TF-IDF stands for Text Frequency Inverse Document Frequency. At a high level, a TF-IDF score finds the words that have the highest ratio of occurring in the current document vs frequency of occurring in larger set of documents.

I used a series of 5 of my own blog posts to test with:

pages = [
    'http://www.tiernok.com/posts/continuous-javascript-test-execution-with-wallabyjs.html',
    'http://www.tiernok.com/posts/stop-manually-updating-your-jasmine-specrunner.html',
    'http://www.tiernok.com/posts/self-hosted-web-updating-assets-without-restarting-the-debugger.html',
    'http://www.tiernok.com/posts/asp-net-single-sign-on-against-office365-with-oauth2.html',
    'http://www.tiernok.com/posts/improved-teamcity-net-build-warnings.html'
]

Starting with a set of my own posts meant the consistent would be in a consistent format, I would have some ideas on what I expected the keywords to be, and I could defer things like local content caching logic without running up someone else’s bill or messing up their page statistics.

Please be kind to my site if you run these scripts yourself, btw

I played around with several ways to extract the text, but ended up on the requests module for scraping, html2text for extracting text, and TextBlob for the analysis, basing the script on Steven Loria’s post and using his functions for the scoring.

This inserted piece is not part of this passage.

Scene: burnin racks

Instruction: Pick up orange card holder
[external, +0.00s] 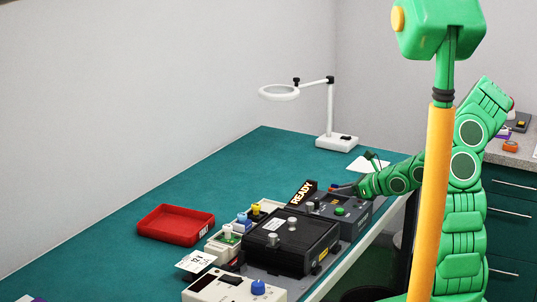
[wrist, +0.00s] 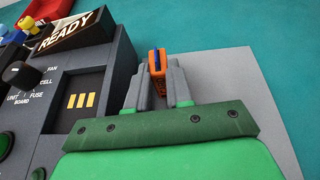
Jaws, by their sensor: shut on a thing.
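The orange card holder (wrist: 158,60) stands between the grey fingertips in the wrist view. It is small, with a dark blue strip in its middle, and its lower part is partly hidden by the fingers. My gripper (wrist: 159,85) is shut on it, with one finger on each side. The holder is over or on a light grey surface beside the dark unit; I cannot tell whether it touches that surface.
A dark test unit (wrist: 83,95) with a READY sign (wrist: 72,30) stands close on the left of my gripper. In the external view, a black box (external: 290,240), a red tray (external: 176,223) and a magnifier lamp (external: 332,139) stand on the green bench.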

After a few iterations where I tried to resolve pluralization and grouping things by common word roots (lemmetizing), I ended up back at a simple implementation that doesn’t take forever to run:

tfidf.py

# 1: Get content of site using requests and html2test
def get_site_text(url):
    resp = requests.get(url)
    resp.raise_for_status()
    html = resp.text
    return html2text.html2text(html)

# 2: Score each word for an individual page against the full set of pages
def score_page(blob, blobs):
    scores = {word: tdidf(word, blob, blobs) for word in blob.words if len(word) > 2}
    return sorted(scores.items(), key=lambda x: x[1], reverse=True)

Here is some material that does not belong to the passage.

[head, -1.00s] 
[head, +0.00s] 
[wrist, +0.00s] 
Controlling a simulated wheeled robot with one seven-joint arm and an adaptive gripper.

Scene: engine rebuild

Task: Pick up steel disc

# 3: For each URL in the page list, get the text content and a TextBlob for the content
completed_pages = []
for page in pages:
    print('Processing %s' % page)
    try:
        raw = get_site_text(page).lower()
        completed_pages.append({"page": page, "raw": raw, "blob": tb(raw)})
    except Exception as exc:
        print('Couldn\'t download %s, error: %s' % (page, exc))
        continue

# 4: For each page, calculate TD-IDF scores and output top 5 scoring words
for page in completed_pages:
    print('Scoring %s' % page["page"])
    page_scores = score_page(page["blob"], [page["blob"] for page in completed_pages])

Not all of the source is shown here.